Biden shows up to Hill for bill fiasco, staffers block him from taking questions – from fellow Democrats

President Joe Biden said Friday during a press conference he wasn’t in a rush to pass two massive spending bills after meeting with House Democratic leaders on Capitol Hill after which White House staff reportedly intervened to prevent him from taking questions from members.

“We’re gonna get this done,” Biden told reporters as he left the meeting. “It doesn’t matter when. It doesn’t matter whether it’s six minutes, six days, or six weeks. We’re gonna get it done.”

Biden spoke to Democratic House members for 30-40 minutes during his first trip to Capitol Hill since July when he met with Senate Democrats in pushing for his economic measures.

Biden’s involvement in the process comes as Democratic leaders in both chambers failed to garner enough support from their caucus to pass the reconciliation bill and a smaller $1.5 trillion infrastructure measure. On Thursday, Sen. Joe Manchin (D-W. Va.) threw a wrench in Democrats’ plans when he announced he would not support the $3.5 trillion reconciliation measure but he could be on board for a bill that spent about as much as the infrastructure legislation, an offer that was quickly rejected by most of his Democratic colleagues.

Democratic leaders in the House postponed a vote on the infrastructure bill on Friday amid Democratic infighting as Speaker Nancy Pelosi (D-Calif.) and her leadership team struggled to find enough votes for the smaller bill. Her party’s leftist progressive wing has vowed for weeks not to support that bill until the larger reconciliation package passed. But moderate Democrats like Manchin and Sen. Kyrsten Sinema of Arizona have balked at the size of the reconciliation package.

Earlier in the week, Biden spent time trying to convince Manchin and Sinema to agree to the measures as White House officials met with House lawmakers and staffers. Administration officials said Friday that the president’s venture to Capitol Hill wasn’t to hammer out a way forward but rather to talk to members directly in an attempt to convince them to support his economic agenda that Republicans, so far, have universally rejected.

“We’re not trillions apart,” Pelosi said shortly after midnight Friday. “There’ll be a vote today.”

But after those votes fell through, Biden extolled the competing Democratic factions, the moderates and progressives, to find common ground on both measures rather than push them to pass legislation by a specific date. That said, Biden suggested to progressives that with a slim Democratic majority in the House and an evenly divided Senate, they should be willing to accept a smaller reconciliation measure, perhaps in the neighborhood of $2 trillion.

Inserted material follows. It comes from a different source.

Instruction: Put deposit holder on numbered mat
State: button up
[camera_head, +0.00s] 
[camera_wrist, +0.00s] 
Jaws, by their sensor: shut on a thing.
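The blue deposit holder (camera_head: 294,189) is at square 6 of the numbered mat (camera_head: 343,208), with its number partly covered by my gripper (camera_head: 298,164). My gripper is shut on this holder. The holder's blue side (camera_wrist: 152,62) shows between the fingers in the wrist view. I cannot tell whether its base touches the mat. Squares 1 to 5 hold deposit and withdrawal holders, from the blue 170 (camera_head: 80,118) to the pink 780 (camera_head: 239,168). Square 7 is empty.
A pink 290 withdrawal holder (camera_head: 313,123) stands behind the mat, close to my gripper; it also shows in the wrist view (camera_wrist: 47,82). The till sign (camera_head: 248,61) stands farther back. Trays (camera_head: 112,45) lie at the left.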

“A great deal of progress has been made this week, and we are closer to an agreement than ever. But we are not there yet, and so, we will need some additional time to finish the work, starting tomorrow morning first thing,” press secretary Jen Psaki said in a statement.

During the meeting, Biden offered to take questions from Democrats but White House staffers reportedly intervened to prevent him from doing so, which struck some observers as odd.

“INSIDE the caucus: At the end of his remarks, BIDEN offered to take questions from members but his staff jumped in. He didn’t take any questions,” Politico reporter Sarah Ferris noted on Twitter.

“The President can’t even go into a meeting with his own party without having jr. handlers around to tackle him. Not normal,” conservative writer Stephen Miller noted in response.